WHAT IS BEING ASKED
From the line containing "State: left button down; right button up" down to the last line of the listing, quote everything word for word, and nothing else, keeping pictures out.
### DATA EXCERPTS
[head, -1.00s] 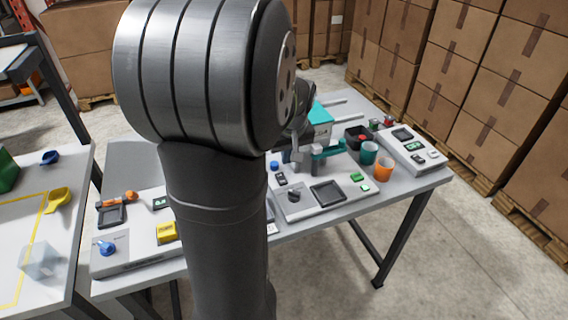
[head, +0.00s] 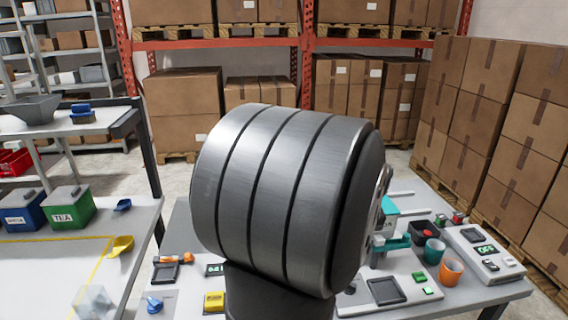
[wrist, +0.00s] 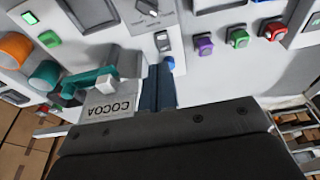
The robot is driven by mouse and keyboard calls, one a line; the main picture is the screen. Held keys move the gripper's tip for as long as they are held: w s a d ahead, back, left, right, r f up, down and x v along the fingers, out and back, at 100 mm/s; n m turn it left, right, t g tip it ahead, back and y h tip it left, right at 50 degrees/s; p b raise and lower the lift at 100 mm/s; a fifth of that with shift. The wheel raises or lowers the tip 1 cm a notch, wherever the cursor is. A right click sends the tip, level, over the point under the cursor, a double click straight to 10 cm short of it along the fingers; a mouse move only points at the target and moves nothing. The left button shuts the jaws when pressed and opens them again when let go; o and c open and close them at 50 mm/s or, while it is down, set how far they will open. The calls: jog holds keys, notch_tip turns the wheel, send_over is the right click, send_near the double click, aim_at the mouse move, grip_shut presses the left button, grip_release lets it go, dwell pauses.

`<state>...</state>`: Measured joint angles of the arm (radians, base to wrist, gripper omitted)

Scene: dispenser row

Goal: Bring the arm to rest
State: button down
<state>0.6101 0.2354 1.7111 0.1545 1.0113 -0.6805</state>
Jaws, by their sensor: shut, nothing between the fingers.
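My grey arm (head: 285,200) fills the middle of the head view and hides much of the table behind it. My gripper (wrist: 158,72) shows in the wrist view with its two dark blue fingers side by side, shut and empty. It points toward the dispenser panels, close to a white box labelled COCOA (wrist: 108,106), which reads upside down. A teal arm-like part (wrist: 90,78) lies beside that box. Whether the fingers touch anything is not clear. In the head view the gripper is hidden behind my arm.
The dispenser table (head: 475,298) holds a teal cup (head: 434,251), an orange cup (head: 451,270) and a yellow block (head: 214,301). A left table (head: 60,275) carries a green TEA bin (head: 68,207) and a yellow scoop (head: 121,245). Stacked cartons (head: 510,140) stand at the right.

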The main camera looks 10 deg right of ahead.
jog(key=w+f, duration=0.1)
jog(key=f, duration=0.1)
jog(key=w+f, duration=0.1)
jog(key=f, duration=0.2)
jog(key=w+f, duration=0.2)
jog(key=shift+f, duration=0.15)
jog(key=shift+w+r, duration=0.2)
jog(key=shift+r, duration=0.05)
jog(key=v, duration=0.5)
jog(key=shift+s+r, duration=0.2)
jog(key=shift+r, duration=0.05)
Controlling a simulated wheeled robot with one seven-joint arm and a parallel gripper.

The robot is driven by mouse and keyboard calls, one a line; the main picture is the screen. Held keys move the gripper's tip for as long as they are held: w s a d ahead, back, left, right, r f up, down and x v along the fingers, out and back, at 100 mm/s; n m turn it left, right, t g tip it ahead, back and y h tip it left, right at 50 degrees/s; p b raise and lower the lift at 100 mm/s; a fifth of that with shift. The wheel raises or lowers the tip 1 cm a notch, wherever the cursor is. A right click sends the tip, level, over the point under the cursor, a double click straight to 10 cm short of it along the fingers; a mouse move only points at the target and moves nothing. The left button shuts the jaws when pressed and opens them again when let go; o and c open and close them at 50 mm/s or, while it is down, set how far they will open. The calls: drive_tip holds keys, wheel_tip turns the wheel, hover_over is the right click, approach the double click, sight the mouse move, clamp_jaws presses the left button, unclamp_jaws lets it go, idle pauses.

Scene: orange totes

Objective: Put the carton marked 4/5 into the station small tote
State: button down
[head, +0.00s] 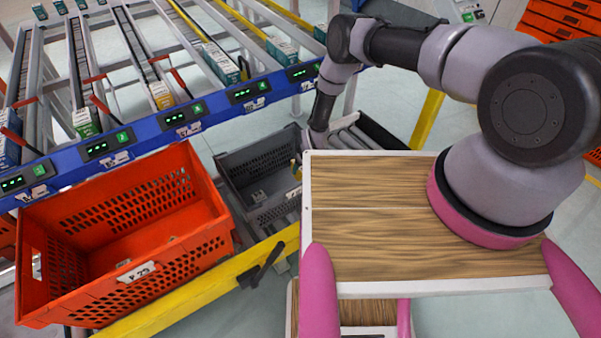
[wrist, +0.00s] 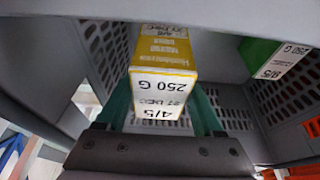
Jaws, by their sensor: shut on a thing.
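The carton marked 4/5 (wrist: 163,88) is yellow and white with "250 G" on its end. In the wrist view it sits between the green fingers of my gripper (wrist: 161,108), which is shut on it. Grey perforated walls of the small tote (wrist: 232,108) surround it, so the carton is inside or just over that tote; I cannot tell whether it touches the floor. In the head view the grey small tote (head: 235,163) stands beside the orange tote.
A green and white carton (wrist: 274,60) is at the right in the wrist view. A large empty orange tote (head: 130,262) stands left of the grey one. A blue-fronted rack (head: 150,128) with several cartons runs behind, and a yellow rail (head: 190,295) runs in front.

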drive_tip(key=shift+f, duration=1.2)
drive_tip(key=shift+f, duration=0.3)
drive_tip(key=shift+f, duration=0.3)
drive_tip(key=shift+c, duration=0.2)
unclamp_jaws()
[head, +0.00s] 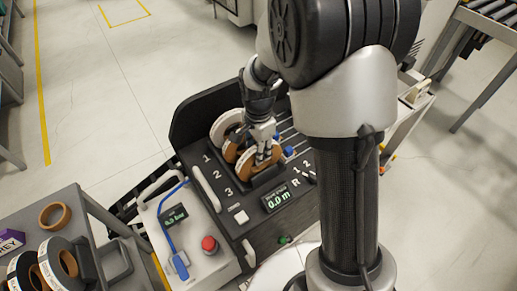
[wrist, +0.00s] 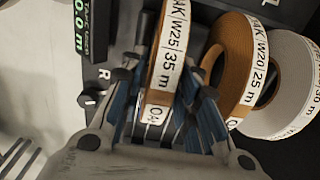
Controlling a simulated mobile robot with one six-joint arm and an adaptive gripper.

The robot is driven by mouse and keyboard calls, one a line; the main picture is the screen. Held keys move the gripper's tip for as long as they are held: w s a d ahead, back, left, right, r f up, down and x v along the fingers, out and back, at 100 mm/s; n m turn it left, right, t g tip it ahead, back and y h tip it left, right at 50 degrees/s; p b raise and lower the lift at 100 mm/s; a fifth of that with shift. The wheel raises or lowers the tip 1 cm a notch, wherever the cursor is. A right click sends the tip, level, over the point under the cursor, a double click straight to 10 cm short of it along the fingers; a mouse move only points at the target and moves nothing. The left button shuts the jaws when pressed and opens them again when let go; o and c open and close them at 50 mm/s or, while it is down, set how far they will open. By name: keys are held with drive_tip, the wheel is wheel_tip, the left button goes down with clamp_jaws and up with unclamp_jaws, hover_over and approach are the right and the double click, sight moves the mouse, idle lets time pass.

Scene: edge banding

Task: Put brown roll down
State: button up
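A brown roll (head: 262,158) with a white label reading W25 and 35 m stands upright on the black machine, at the slot nearest number 3. It also shows in the wrist view (wrist: 166,62). My gripper (head: 264,145) reaches down over it from above. In the wrist view my gripper's (wrist: 168,88) blue-padded fingers lie close on both sides of the roll, and it appears pinched between them. The roll's lower part is hidden, so I cannot tell whether it bears on the slot floor.
A second brown roll (wrist: 236,62), labelled W20 and 25 m, and a white roll (wrist: 285,95) stand close beside it. The machine (head: 262,222) has numbered slots and a display reading 0.0 m. A grey cart (head: 75,205) at left holds more rolls.

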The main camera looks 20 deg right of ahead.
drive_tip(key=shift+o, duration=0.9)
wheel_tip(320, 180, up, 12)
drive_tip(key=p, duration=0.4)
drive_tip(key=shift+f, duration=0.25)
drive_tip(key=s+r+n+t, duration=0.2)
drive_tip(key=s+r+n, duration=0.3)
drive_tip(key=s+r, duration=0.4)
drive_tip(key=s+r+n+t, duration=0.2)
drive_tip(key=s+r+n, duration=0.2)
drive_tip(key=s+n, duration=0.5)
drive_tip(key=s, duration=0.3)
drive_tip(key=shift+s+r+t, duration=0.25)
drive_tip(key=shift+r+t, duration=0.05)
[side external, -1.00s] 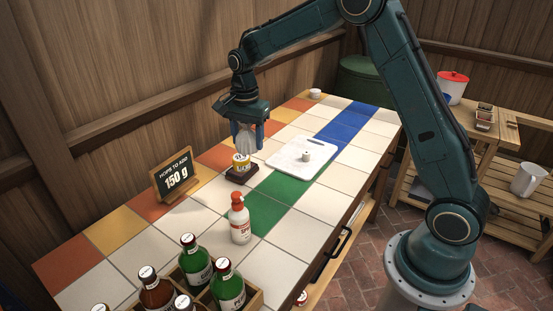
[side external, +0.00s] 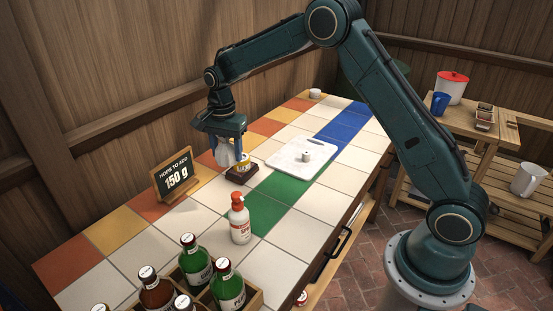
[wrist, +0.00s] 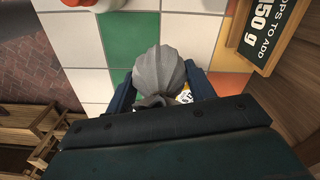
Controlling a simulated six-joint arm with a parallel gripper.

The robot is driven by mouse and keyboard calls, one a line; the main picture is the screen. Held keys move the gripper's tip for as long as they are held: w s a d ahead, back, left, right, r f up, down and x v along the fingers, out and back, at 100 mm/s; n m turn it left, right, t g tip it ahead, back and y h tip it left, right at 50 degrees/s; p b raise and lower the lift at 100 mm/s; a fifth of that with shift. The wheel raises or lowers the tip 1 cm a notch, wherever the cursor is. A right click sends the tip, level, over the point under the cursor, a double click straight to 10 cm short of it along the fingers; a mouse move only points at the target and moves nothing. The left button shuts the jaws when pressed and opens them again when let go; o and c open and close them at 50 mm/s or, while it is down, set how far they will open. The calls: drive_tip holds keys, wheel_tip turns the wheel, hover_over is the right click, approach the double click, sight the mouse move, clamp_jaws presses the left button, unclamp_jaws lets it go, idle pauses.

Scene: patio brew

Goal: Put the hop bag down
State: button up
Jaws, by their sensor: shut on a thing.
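The hop bag (side external: 226,157) is a pale grey gathered pouch, seen large in the wrist view (wrist: 162,72). My gripper (side external: 225,148) is shut on it, with a dark blue finger on each side in the wrist view (wrist: 161,92). It holds the bag just left of the small dark scale (side external: 241,176), over the tiled counter (side external: 205,196). I cannot tell whether the bag's underside touches the tiles. A yellow and white tin (side external: 244,164) sits on the scale, partly hidden behind the bag and gripper.
A sign reading "HOPS TO ADD 150 g" (side external: 176,176) stands left of the gripper. A pump bottle (side external: 239,220) and a bottle crate (side external: 255,303) stand in front. Tiles between sign and scale are bare.

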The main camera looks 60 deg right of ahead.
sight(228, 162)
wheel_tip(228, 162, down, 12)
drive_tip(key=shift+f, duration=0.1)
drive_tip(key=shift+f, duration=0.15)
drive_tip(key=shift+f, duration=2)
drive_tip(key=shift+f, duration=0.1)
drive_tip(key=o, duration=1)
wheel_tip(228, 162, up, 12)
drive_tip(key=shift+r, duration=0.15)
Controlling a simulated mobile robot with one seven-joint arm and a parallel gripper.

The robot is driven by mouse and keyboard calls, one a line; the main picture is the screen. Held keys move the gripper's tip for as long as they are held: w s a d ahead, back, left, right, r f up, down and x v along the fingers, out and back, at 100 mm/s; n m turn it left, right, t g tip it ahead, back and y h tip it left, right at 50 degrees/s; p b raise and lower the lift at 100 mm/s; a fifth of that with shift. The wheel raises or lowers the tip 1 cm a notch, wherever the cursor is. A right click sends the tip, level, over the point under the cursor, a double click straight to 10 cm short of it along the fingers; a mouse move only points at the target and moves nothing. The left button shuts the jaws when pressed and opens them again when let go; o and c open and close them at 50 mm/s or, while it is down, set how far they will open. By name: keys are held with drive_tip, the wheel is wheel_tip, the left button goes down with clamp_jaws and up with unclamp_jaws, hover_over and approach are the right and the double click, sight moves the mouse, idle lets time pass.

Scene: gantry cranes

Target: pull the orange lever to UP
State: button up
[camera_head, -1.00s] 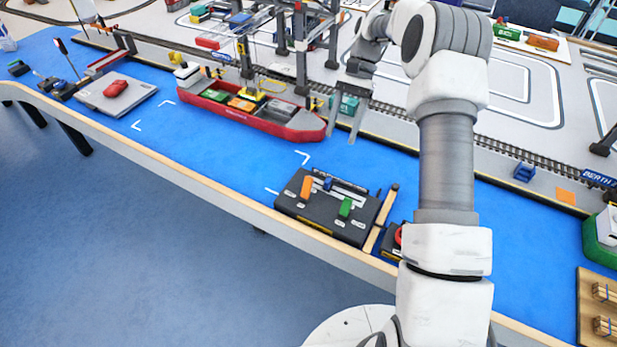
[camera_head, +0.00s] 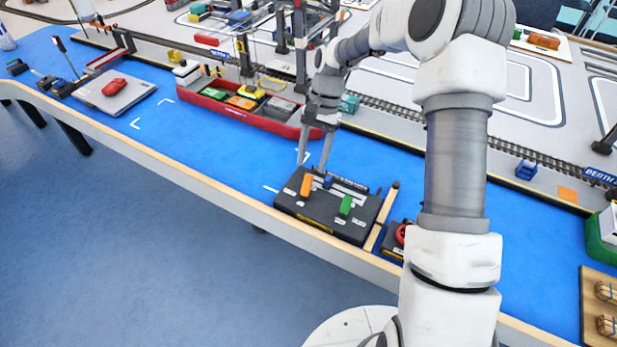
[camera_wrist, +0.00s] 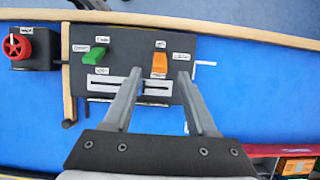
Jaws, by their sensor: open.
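The orange lever (camera_head: 306,186) stands on the left part of a black control box (camera_head: 345,224) near the table's front edge. In the wrist view the orange lever (camera_wrist: 160,64) lies just beyond my fingertips, between small white labels. A blue slider (camera_head: 328,183) and a green lever (camera_head: 345,206) are on the same box; the green lever also shows in the wrist view (camera_wrist: 94,55). My gripper (camera_head: 314,168) is open and empty, above the back edge of the box. In the wrist view my gripper (camera_wrist: 158,76) has its fingers apart, with the blue slider low between them. The label wording is too small to read.
A wooden rod (camera_head: 382,218) lies along the box's right side, beside a small box with a red wheel (camera_wrist: 17,46). A red cargo ship (camera_head: 250,113) lies behind and left. Blue tabletop is clear left of the box.

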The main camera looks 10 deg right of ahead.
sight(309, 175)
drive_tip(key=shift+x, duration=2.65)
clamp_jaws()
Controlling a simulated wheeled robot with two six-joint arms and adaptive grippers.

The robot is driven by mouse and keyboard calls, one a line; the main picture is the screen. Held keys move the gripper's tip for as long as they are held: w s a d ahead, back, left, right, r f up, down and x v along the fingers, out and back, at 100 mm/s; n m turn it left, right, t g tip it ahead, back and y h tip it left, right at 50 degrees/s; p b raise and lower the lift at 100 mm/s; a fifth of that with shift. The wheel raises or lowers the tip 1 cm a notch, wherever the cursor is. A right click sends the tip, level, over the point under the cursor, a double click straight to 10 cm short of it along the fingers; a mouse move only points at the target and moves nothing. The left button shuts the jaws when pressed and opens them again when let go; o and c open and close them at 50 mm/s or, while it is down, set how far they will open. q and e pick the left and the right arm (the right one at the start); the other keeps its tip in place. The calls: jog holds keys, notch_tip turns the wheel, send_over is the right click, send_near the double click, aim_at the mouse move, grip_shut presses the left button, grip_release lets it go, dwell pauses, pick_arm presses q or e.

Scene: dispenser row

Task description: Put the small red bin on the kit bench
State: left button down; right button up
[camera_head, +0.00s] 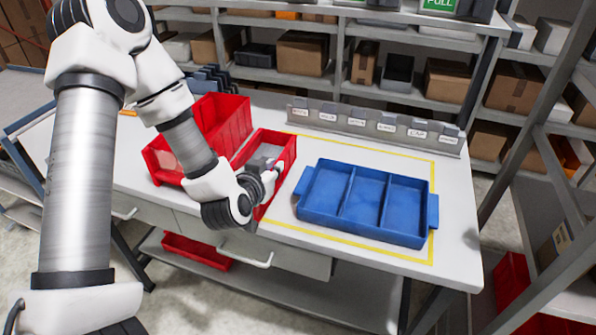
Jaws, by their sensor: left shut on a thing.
######
THE SOLUTION
State: left button down; right button up
[camera_head, +0.00s] 
Jaws, by their sensor: left shut on a thing.

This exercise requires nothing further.